━━━━━ Records for this task

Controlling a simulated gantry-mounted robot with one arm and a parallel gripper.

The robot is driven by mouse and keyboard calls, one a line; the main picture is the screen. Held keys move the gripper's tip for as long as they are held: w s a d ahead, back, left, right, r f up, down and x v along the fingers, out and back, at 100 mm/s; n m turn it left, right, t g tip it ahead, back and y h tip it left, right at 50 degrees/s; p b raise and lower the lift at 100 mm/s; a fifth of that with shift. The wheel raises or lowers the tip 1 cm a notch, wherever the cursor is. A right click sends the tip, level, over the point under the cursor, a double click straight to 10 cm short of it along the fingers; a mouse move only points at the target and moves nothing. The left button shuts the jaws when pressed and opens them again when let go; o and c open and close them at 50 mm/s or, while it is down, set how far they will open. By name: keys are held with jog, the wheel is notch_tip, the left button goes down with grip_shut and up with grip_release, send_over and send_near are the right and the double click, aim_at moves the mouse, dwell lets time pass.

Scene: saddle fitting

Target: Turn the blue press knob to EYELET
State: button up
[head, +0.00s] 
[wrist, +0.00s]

━━━━━━━━━━
━━━━━ Records for this task

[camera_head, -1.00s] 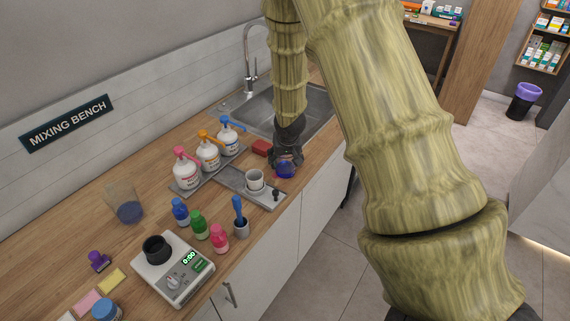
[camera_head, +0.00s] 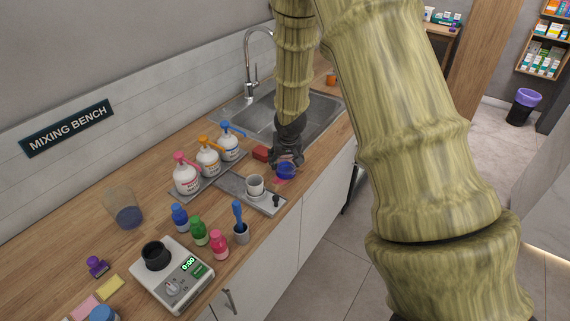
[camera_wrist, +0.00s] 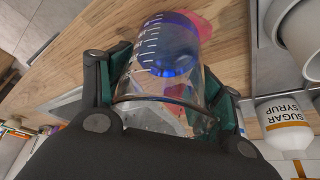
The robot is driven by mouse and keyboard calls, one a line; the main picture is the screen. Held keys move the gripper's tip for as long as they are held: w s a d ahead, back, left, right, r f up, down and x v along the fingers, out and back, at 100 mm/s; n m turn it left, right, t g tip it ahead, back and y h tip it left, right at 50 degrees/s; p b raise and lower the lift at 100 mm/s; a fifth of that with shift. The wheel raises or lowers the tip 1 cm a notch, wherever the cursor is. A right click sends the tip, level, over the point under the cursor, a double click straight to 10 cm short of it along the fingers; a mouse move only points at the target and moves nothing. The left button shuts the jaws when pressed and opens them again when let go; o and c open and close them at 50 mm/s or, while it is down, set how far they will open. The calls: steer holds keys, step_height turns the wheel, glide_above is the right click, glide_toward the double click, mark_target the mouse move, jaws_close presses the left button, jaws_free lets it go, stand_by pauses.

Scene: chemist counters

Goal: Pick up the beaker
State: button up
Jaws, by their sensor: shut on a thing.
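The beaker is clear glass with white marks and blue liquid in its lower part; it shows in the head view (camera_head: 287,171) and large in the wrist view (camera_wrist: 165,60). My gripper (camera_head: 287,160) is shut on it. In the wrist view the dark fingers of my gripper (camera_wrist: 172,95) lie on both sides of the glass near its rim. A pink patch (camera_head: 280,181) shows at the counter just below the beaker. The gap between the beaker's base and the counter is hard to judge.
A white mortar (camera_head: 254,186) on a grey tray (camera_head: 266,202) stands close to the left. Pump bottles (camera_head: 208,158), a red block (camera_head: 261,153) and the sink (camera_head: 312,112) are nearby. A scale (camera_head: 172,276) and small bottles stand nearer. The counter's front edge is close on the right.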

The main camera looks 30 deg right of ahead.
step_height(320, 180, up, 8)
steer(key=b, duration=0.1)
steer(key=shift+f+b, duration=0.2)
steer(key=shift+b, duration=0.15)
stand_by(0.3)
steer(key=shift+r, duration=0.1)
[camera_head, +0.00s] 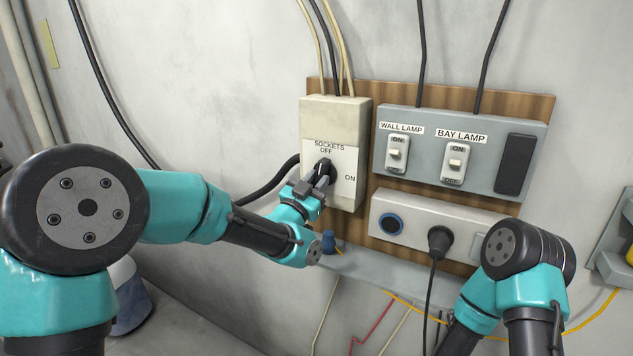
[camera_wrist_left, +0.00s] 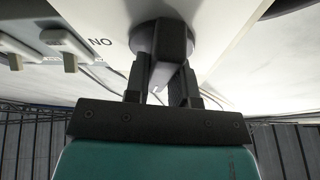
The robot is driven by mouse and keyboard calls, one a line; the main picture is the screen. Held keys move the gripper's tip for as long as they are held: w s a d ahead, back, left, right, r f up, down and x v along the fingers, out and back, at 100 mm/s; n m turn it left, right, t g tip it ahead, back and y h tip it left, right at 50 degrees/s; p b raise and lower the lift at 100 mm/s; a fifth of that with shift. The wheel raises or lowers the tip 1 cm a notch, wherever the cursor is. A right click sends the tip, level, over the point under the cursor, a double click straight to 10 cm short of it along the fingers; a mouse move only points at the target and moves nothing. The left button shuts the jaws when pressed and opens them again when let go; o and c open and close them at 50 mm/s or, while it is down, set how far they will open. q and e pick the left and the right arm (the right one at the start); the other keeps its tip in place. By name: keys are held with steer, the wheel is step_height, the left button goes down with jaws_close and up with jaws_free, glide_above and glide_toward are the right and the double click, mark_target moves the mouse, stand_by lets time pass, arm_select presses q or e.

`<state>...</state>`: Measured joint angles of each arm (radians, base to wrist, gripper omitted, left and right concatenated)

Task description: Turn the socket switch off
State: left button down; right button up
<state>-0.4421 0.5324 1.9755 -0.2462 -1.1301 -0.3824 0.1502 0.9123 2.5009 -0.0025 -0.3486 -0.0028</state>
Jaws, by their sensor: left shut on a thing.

━━━━━━━━━━

• Objective: Read through the lines above and collect those that contain the string "Scene".

• Task response:
Scene: saddle fitting
Scene: chemist counters

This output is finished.